>> Start Source excerpt

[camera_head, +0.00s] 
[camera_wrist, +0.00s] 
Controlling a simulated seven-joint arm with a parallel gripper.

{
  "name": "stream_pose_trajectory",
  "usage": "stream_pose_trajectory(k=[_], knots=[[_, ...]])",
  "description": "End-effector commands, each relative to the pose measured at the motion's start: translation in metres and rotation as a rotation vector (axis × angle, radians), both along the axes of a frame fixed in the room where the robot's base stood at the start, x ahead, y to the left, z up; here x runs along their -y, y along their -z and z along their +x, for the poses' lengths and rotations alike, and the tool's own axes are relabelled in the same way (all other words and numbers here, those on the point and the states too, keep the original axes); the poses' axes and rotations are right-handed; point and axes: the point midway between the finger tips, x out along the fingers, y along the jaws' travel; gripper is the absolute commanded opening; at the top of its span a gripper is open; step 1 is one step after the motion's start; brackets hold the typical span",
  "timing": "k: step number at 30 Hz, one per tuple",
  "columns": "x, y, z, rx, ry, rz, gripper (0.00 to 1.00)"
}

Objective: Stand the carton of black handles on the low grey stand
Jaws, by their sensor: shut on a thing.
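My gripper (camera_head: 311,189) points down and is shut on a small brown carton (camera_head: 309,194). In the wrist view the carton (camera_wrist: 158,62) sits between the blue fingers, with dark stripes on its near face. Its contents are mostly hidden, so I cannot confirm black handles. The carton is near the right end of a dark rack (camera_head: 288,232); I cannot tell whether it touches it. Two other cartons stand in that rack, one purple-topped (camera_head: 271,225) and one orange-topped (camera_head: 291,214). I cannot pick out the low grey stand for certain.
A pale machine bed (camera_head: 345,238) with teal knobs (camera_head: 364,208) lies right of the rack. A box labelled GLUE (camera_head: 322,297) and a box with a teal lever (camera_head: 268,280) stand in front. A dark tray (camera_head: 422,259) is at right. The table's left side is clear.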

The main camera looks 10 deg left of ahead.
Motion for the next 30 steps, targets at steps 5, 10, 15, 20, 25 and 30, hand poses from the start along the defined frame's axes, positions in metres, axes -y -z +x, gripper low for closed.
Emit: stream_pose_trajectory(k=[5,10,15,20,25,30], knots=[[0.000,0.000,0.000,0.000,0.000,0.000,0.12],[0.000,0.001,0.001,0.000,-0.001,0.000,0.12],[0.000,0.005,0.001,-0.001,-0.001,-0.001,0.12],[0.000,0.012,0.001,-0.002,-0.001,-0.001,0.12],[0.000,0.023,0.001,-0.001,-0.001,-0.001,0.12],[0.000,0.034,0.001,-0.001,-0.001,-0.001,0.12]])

>> End Source excerpt

Please reproduce every line of the material word for word.

[camera_head, +0.00s] 
[camera_wrist, +0.00s] 
Controlling a simulated seven-joint arm with a parallel gripper.

{
  "name": "stream_pose_trajectory",
  "usage": "stream_pose_trajectory(k=[_], knots=[[_, ...]])",
  "description": "End-effector commands, each relative to the pose measured at the motion's start: translation in metres and rotation as a rotation vector (axis × angle, radians), both along the axes of a frame fixed in the room where the robot's base stood at the start, x ahead, y to the left, z up; here x runs along their -y, y along their -z and z along their +x, for the poses' lengths and rotations alike, and the tool's own axes are relabelled in the same way (all other words and numbers here, those on the point and the states too, keep the original axes); the poses' axes and rotations are right-handed; point and axes: the point midway between the finger tips, x out along the fingers, y along the jaws' travel; gripper is the absolute commanded opening; at the top of its span a gripper is open; step 1 is one step after the motion's start; brackets hold the typical span",
  "timing": "k: step number at 30 Hz, one per tuple",
  "columns": "x, y, z, rx, ry, rz, gripper (0.00 to 1.00)"
}

Objective: Stand the carton of black handles on the low grey stand
Jaws, by their sensor: shut on a thing.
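My gripper (camera_head: 311,189) points down and is shut on a small brown carton (camera_head: 309,194). In the wrist view the carton (camera_wrist: 158,62) sits between the blue fingers, with dark stripes on its near face. Its contents are mostly hidden, so I cannot confirm black handles. The carton is near the right end of a dark rack (camera_head: 288,232); I cannot tell whether it touches it. Two other cartons stand in that rack, one purple-topped (camera_head: 271,225) and one orange-topped (camera_head: 291,214). I cannot pick out the low grey stand for certain.
A pale machine bed (camera_head: 345,238) with teal knobs (camera_head: 364,208) lies right of the rack. A box labelled GLUE (camera_head: 322,297) and a box with a teal lever (camera_head: 268,280) stand in front. A dark tray (camera_head: 422,259) is at right. The table's left side is clear.

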The main camera looks 10 deg left of ahead.
Motion for the next 30 steps, targets at steps 5, 10, 15, 20, 25 and 30, hand poses from the start along the defined frame's axes, positions in metres, axes -y -z +x, gripper low for closed.
Emit: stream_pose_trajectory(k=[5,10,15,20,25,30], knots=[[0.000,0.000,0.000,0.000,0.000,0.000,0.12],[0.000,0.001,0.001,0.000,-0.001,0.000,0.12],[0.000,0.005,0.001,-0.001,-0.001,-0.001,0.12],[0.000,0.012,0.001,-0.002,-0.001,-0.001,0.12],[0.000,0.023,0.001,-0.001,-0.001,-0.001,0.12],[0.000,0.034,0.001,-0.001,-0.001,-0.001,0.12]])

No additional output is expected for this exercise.